This theme takes a humorous look at some of the creative literature surrounding wine drinking with a selection of cartoons (including 12 especially commissioned for the State Library), stories, verse and songs, from the solemnity of the Bible and the wit of Shakespeare, to the bawdiness of the eighteenth century, to nineteenth century books for children, and the traditions of today.

Wine, the most delightful of drinks, whether we owe it to Noah,
who planted the vine, or to Bacchus, who pressed juice from the
grape, goes back to the childhood of the world.

Jean Anthelme Brillat-Savarin, The physiology of taste

Ancient times

According to Persian mythology, wine was discovered by a woman. She drank the fermented juice from grapes stored in a jar, went to sleep, and surprisingly woke up cured of a headache, instead of suffering from the world's first hangover as one might have expected.

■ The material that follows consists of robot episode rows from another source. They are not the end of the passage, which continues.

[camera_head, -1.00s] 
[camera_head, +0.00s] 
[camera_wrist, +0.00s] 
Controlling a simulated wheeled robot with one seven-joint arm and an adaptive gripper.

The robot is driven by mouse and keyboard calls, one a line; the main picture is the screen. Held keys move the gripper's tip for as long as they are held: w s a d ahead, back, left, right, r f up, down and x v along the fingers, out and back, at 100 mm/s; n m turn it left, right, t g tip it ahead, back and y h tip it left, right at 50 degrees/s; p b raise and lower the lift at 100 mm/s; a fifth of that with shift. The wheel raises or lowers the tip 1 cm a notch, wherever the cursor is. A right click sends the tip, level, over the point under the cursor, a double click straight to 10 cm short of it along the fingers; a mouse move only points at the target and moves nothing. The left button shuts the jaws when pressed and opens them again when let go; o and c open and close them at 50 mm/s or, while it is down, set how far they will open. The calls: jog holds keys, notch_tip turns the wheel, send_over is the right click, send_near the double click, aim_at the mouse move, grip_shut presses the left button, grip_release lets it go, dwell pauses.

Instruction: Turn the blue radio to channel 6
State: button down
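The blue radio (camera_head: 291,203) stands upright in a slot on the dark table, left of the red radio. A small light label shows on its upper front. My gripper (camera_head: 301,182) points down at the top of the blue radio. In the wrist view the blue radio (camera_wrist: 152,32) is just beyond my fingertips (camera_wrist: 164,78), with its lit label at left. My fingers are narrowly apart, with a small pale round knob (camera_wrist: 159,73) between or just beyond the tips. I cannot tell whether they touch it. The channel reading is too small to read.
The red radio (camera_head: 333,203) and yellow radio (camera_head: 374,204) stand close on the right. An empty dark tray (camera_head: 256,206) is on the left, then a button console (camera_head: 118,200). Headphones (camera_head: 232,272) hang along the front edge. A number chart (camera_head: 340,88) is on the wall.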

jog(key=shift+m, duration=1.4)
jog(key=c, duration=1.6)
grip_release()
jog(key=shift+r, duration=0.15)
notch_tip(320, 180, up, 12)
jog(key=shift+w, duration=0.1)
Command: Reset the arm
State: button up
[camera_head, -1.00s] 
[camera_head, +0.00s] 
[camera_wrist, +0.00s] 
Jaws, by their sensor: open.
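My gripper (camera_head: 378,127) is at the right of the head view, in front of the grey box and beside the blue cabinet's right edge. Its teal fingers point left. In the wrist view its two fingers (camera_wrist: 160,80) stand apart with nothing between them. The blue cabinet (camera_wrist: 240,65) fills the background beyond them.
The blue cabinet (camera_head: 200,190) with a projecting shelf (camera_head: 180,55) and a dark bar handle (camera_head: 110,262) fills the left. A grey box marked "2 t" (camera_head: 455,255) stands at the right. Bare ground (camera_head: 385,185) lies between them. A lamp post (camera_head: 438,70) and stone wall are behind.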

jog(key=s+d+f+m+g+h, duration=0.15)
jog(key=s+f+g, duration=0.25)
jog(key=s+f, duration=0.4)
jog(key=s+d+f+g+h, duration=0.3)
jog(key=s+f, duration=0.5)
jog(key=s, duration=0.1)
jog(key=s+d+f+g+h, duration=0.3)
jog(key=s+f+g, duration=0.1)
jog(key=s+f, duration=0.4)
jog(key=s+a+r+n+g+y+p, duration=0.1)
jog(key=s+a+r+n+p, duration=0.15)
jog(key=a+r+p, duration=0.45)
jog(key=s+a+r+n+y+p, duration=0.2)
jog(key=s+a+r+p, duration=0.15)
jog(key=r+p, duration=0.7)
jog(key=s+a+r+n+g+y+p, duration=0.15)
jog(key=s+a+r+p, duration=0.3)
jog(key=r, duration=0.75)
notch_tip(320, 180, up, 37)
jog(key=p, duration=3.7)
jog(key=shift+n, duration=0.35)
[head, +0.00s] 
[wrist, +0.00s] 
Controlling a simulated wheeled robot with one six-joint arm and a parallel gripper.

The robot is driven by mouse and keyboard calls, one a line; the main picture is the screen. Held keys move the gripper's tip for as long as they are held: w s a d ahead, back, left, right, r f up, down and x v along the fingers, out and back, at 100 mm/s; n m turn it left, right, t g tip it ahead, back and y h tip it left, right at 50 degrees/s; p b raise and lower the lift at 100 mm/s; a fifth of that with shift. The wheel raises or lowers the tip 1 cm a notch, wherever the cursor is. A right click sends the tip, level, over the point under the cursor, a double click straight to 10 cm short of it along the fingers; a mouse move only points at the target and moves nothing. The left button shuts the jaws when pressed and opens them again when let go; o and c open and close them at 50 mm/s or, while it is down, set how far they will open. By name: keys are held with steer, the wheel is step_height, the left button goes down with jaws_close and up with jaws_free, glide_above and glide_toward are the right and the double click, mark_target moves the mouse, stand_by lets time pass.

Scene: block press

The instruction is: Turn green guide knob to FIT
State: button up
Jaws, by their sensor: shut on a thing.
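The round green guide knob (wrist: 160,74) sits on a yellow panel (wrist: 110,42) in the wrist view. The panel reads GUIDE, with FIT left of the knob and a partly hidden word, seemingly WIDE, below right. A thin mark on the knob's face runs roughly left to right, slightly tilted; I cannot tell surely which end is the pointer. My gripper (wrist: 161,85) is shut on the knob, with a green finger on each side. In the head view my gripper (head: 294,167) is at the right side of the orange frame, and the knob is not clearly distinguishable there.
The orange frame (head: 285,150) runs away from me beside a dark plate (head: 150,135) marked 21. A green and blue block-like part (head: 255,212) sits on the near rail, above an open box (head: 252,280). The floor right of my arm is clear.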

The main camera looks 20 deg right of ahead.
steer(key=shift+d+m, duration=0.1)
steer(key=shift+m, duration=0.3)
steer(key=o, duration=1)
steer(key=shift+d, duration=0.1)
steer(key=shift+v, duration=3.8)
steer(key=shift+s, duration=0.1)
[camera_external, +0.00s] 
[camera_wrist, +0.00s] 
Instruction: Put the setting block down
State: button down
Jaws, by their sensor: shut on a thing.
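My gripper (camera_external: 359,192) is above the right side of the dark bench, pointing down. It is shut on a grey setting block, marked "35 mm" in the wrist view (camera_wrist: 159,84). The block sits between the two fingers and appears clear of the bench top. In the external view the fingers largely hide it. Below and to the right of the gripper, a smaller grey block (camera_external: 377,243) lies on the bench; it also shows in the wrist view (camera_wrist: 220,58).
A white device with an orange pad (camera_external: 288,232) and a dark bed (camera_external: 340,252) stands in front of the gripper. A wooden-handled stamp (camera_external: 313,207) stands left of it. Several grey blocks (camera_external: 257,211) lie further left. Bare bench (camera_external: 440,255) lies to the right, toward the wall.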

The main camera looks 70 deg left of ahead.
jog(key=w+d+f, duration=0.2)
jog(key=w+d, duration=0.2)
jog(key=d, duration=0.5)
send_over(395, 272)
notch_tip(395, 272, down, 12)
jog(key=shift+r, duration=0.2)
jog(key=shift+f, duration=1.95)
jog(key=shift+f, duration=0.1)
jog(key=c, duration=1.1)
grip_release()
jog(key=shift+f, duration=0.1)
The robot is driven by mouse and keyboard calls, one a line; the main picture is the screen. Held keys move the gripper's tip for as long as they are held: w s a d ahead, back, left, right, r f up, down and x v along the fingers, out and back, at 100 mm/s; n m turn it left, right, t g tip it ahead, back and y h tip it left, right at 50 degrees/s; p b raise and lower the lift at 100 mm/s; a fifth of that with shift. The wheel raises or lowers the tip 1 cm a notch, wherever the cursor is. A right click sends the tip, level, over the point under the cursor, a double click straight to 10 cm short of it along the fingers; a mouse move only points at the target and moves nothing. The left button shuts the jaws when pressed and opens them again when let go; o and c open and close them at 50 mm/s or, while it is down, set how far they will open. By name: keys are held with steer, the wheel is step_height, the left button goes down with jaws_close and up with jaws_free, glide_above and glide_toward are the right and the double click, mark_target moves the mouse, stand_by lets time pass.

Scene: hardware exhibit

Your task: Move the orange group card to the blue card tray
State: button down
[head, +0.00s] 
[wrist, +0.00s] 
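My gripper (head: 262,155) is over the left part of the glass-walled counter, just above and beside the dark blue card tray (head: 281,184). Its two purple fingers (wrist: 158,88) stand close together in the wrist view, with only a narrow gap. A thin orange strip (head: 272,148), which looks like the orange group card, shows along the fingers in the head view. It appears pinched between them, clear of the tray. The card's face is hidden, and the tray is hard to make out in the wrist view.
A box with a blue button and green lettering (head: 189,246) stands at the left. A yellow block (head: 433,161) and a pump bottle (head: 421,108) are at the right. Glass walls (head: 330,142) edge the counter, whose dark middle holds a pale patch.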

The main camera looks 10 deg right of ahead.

Wine became the drink of the gods, whether they were Egyptian, Sumerian, or Greek, and the early deities of wine were often women, since they were also associated with fertility. The symbolism of wine, as well as its effect, became potent as it was adopted into religious ritual.

The modern Egyptian papyrus illustrated here reproduces ancient Egyptian winemaking techniques, and was a recent donation to the Library.

Another source of potent images, the sea, which was crucial to early transport and communication, was given the feminine gender by the Greeks. When the ancient Greek poet Homer sang of "the wine-dark sea" he was linking two forces central in Mediterranean life to create an image which continues to have great emotive power.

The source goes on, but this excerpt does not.